Thursday, January 19, 2012

Why and How K-12 Students Should Buy and Sell Their Own Books (Even and Especially in Poor Schools)

Schools are strapped for cash.

Textbooks and other resources are expensive to purchase and replace. Nobody is really held accountable for mismanaged books.

Students are protective of their own property (see what happens when you try to take their phones away).

Students are destructive or careless with school property (walk into any public school classroom and check the condition of the laptop keyboards or the ask the teacher how many textbooks are lost every year).

US public schools currently employ a model for purchasing resources something like this: department chairs, principals and superintendents make purchasing decisions for books and computers. Tens or hundreds of thousands of dollars are spent, usually at the beginning of a fiscal year (summer) or end of a fiscal year (to spend down slack in the budget or take advantage of a windfall). Resources arrive, usually weeks or months later. Teachers receive the resources, often times with little or no training. They take the resources to their classrooms, and may or may not set them up. An administrator may or may not check on their usage. Class sets of textbooks are probably given out, and students may or may not sign liability forms, cover the books with paper or laminate, write in the books, or forget the books when the bell rings.
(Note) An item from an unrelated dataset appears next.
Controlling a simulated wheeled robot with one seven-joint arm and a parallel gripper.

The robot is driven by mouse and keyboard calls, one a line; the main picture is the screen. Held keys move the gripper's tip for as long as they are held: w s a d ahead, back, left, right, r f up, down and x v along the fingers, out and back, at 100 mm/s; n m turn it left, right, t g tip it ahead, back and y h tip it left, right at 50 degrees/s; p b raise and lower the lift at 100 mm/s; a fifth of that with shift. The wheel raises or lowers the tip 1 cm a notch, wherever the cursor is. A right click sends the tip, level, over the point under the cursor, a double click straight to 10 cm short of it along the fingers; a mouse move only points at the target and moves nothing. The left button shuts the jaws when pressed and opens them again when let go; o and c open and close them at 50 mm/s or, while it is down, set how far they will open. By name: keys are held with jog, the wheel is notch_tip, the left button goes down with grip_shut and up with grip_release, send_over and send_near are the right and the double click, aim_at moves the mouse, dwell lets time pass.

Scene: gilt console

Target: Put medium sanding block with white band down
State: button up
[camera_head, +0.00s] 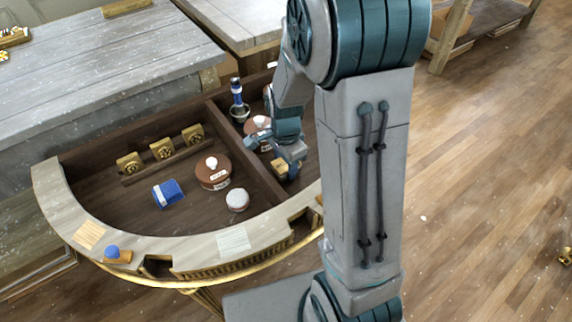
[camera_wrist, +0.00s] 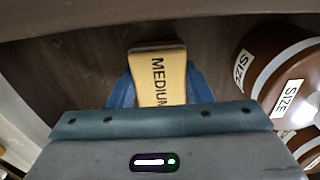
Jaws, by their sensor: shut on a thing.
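The medium sanding block is a tan block with the word MEDIUM on its face; it shows in the wrist view (camera_wrist: 158,68) and small in the head view (camera_head: 280,168). I cannot see a white band on it. My gripper (camera_wrist: 158,92) is shut on it, with a blue finger on either side. In the head view my gripper (camera_head: 287,160) is low inside the right compartment of the curved console (camera_head: 62,200). In the wrist view the block is over dark wood; I cannot tell whether it touches the floor.
A brown lidded tin (camera_head: 258,124) and a blue bottle (camera_head: 237,90) stand close to my gripper. A divider (camera_head: 245,165) separates the left compartment, which holds a blue block with a pale band (camera_head: 168,193), another brown tin (camera_head: 213,178), a white-topped jar (camera_head: 237,201) and three gold blocks (camera_head: 162,149).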

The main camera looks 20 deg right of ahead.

When the student gets home he or she drops the bookbag with a *thud.* The textbook binding and corners take their first blow. Each day, if the book is carried, it is battered and maybe even soaked by spilled beverages and freak rainstorms. If it is left at home, it may remain unread, or disappear under the bed, or get used as a snack tray in front of the TV. At the end of the year the teacher runs around trying to collect textbooks, match numbers and names to spreadsheets and lists, and inspect the books' condition. Unless the book fails to appear or appears as though it barely survived a fire, the teacher probably doesn't bother to comment on significant wear and tear. Even if the book never appears, the student may still end up getting a pass. Respect for school property and authority are damaged along with the books. 100 books purchased in one year disappear 10 at a time, and after two or three years, the school probably only has 50-70 usable books.

In some schools, when students clear out in June, don't be surprised if the janitors end up sweeping books off the floor and throwing them in the trash.

What if there was a different way of doing all this? A way that encouraged students to cherish books? Gave students the option to interact with their texts, even writing in the margins? A way to save schools money? Reduce stress between teachers and students? Teach responsibility? Allow schools to innovate? Force schools to think harder about the value of the resources they choose?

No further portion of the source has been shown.